Las memorias de José Luis de Vilallonga están súper descatalogadas, como tantas joyas olvidadas. Pero, a veces puede, uno encontrarlos de segunda mano. De los cuatro tomos, el más brillante y divertido es La flor y la nata. Creo que sólo hay uno, así que aquí lo dejo. Tómelo quien más lo desee, o quien más lo necesite.
No es siquiera una cuestión de dinero: es esa orfandad y desamparo que uno puede llegar a sentir cuando sale, por ejemplo, sin teléfono de casa. Qué triste, ¿verdad? Esa dependencia que a veces ni siquiera reconocemos, esa necesidad tan absurda de tener siempre algo en la mano, algo que te conecte, te guíe, te hable para no sentirse perdido cuando, en realidad, perdidos estamos todos.

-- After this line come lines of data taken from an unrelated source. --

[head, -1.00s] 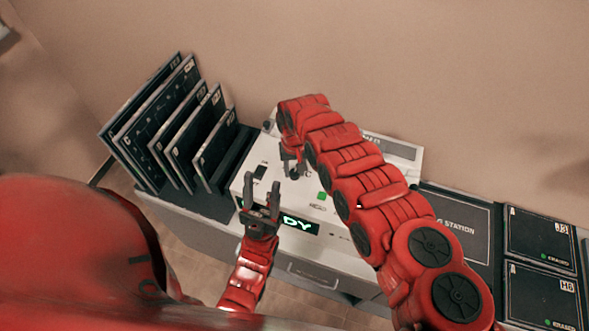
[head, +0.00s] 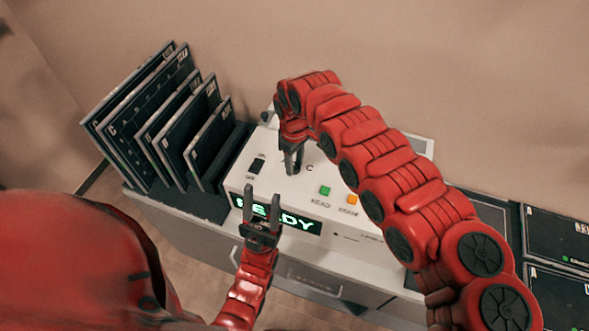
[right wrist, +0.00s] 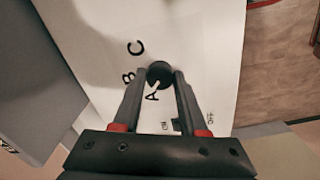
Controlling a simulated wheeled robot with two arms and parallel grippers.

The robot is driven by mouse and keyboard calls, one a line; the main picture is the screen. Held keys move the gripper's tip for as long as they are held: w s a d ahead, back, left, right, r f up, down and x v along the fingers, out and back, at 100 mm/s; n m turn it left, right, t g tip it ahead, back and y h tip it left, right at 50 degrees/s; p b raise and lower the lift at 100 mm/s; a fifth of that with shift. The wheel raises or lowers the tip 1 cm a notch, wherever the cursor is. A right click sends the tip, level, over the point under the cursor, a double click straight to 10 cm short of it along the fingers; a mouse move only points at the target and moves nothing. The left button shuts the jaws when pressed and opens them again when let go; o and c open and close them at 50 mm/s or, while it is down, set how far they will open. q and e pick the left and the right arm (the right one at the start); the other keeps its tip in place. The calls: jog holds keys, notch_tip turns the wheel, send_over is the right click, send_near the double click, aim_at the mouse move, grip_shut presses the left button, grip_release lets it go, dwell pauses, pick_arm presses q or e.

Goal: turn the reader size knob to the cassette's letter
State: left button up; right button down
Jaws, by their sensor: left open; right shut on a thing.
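The white reader (head: 310,185) stands in the middle of the head view, its green display partly covered by my left gripper. Its dark round size knob (right wrist: 159,73) shows in the right wrist view, with letters A, B and C printed beside it. A pale mark on the knob's edge appears to face A. My right gripper (head: 293,160) points down at the reader top and is shut on the knob, a finger on either side. My left gripper (head: 262,208) is open and empty in front of the display. Several dark lettered cassettes (head: 150,115) stand in a rack; which one matters is unclear.
The rack (head: 232,150) is just left of the reader. Green (head: 325,190) and orange (head: 352,199) buttons sit right of the knob. A black switch (head: 257,163) is left of it. More dark cassettes (head: 557,240) lie at the right.

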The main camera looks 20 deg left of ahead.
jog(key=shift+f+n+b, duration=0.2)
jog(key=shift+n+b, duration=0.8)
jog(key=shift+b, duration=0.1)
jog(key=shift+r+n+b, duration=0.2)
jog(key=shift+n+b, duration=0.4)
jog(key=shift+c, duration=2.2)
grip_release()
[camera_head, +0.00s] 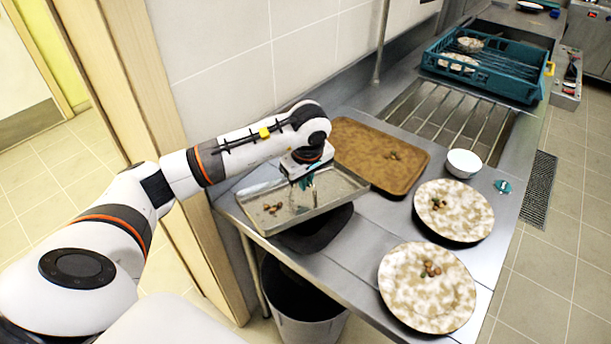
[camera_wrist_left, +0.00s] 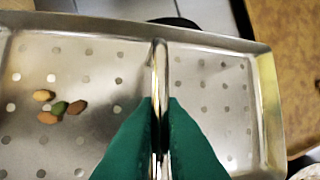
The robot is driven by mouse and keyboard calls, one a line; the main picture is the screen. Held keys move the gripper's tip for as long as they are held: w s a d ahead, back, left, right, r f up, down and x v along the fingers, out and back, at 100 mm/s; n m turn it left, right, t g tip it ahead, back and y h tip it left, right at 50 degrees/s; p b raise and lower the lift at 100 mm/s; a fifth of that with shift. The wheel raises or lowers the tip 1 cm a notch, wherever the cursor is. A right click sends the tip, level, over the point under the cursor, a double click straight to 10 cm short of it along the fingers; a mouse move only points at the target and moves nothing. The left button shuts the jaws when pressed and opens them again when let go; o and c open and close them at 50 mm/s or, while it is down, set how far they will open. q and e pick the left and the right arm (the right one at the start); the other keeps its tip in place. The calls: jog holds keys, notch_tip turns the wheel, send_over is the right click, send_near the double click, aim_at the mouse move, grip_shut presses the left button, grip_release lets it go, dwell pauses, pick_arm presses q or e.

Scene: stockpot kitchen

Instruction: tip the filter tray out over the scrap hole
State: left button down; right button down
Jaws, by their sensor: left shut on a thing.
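The filter tray (camera_head: 330,190) is a shallow metal pan with a perforated floor, seen close in the left wrist view (camera_wrist_left: 215,100). A few brown and green scraps (camera_head: 272,208) lie at its left side, also in the wrist view (camera_wrist_left: 58,106). My left gripper (camera_head: 306,181) points down into the tray; its green fingers (camera_wrist_left: 160,130) are shut on a thin upright bar across its middle. The tray looks near level, above the scrap hole's black rim (camera_head: 318,232). The tray hides part of the hole. My right gripper is out of view.
A grey bin (camera_head: 310,330) stands under the counter. A brown tray (camera_head: 350,140) with scraps lies just behind the filter tray. Two soiled plates (camera_head: 400,290) (camera_head: 470,222), a white bowl (camera_head: 463,163) and a teal dish rack (camera_head: 500,75) are to the right.

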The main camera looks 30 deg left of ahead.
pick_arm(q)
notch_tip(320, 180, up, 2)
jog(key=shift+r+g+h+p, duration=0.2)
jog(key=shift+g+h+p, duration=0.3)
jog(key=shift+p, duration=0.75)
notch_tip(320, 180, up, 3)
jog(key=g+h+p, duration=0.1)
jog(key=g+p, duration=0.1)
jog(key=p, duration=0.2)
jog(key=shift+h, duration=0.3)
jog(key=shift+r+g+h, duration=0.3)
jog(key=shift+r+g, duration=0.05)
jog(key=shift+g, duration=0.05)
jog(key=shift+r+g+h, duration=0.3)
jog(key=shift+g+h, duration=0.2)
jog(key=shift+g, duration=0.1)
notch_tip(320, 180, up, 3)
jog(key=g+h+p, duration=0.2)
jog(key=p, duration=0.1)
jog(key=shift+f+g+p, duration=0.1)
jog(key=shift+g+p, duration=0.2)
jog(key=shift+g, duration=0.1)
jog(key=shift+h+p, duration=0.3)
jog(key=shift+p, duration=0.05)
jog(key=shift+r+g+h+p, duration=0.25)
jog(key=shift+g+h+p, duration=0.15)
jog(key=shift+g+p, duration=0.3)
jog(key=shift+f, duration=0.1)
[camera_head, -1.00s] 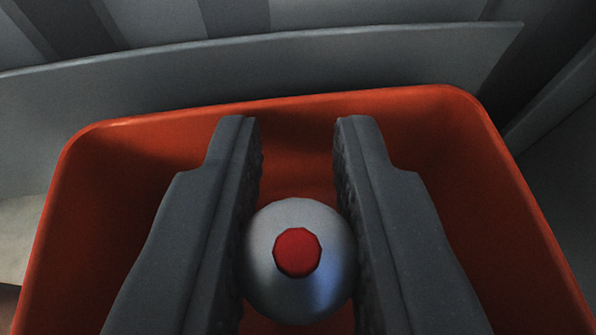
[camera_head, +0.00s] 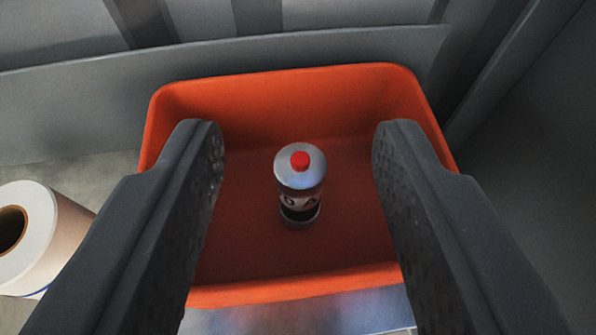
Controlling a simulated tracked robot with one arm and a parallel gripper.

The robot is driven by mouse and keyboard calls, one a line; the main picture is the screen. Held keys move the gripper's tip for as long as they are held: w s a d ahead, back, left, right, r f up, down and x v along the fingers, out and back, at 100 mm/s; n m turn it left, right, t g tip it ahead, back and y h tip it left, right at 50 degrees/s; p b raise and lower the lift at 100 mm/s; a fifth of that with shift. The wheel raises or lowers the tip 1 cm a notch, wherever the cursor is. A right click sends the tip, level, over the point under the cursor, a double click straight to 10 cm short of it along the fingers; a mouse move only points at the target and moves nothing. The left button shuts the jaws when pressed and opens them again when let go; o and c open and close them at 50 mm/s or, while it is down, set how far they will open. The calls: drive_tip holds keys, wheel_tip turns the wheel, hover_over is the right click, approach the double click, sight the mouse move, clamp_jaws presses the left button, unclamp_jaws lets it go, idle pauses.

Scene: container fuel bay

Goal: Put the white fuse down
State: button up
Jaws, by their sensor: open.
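The white fuse (camera_head: 299,178) is a short pale cylinder with a red tip on top and dark markings low on its side. It stands upright on the floor of an orange bin (camera_head: 290,284), near the middle. My gripper (camera_head: 297,150) is open and empty above the bin. Its two dark fingers are wide apart, one on each side of the fuse in the picture, and neither touches it. The fingers hide parts of the bin's left and right walls.
A pale roll (camera_head: 50,235) with a brown hollow core lies left of the bin, partly behind my left finger. A grey panel (camera_head: 90,110) runs behind the bin. A dark grey wall rises on the right. The bin floor around the fuse is clear.

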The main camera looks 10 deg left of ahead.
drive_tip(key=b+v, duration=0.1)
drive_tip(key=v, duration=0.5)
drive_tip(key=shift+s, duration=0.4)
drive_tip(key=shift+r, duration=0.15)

Desayuno con Diamantes.. mi película favorita con permiso de Casablanca (que tópico suena!) La historia de la pitillera me ha recordado a todo eso del “lujo silencioso”, que parece una gilipollez, pero es que ir ostentando es lo más cutre que hay..
Bien por tu bañador de leopardo! yo ando buscando un jersey así pero mi lado ahorrador siempre lo pospone…
Lo que me ha gustado este texto... Varias de mis obsesiones condensadas en unos pocos párrafos bien formados. Maravilla.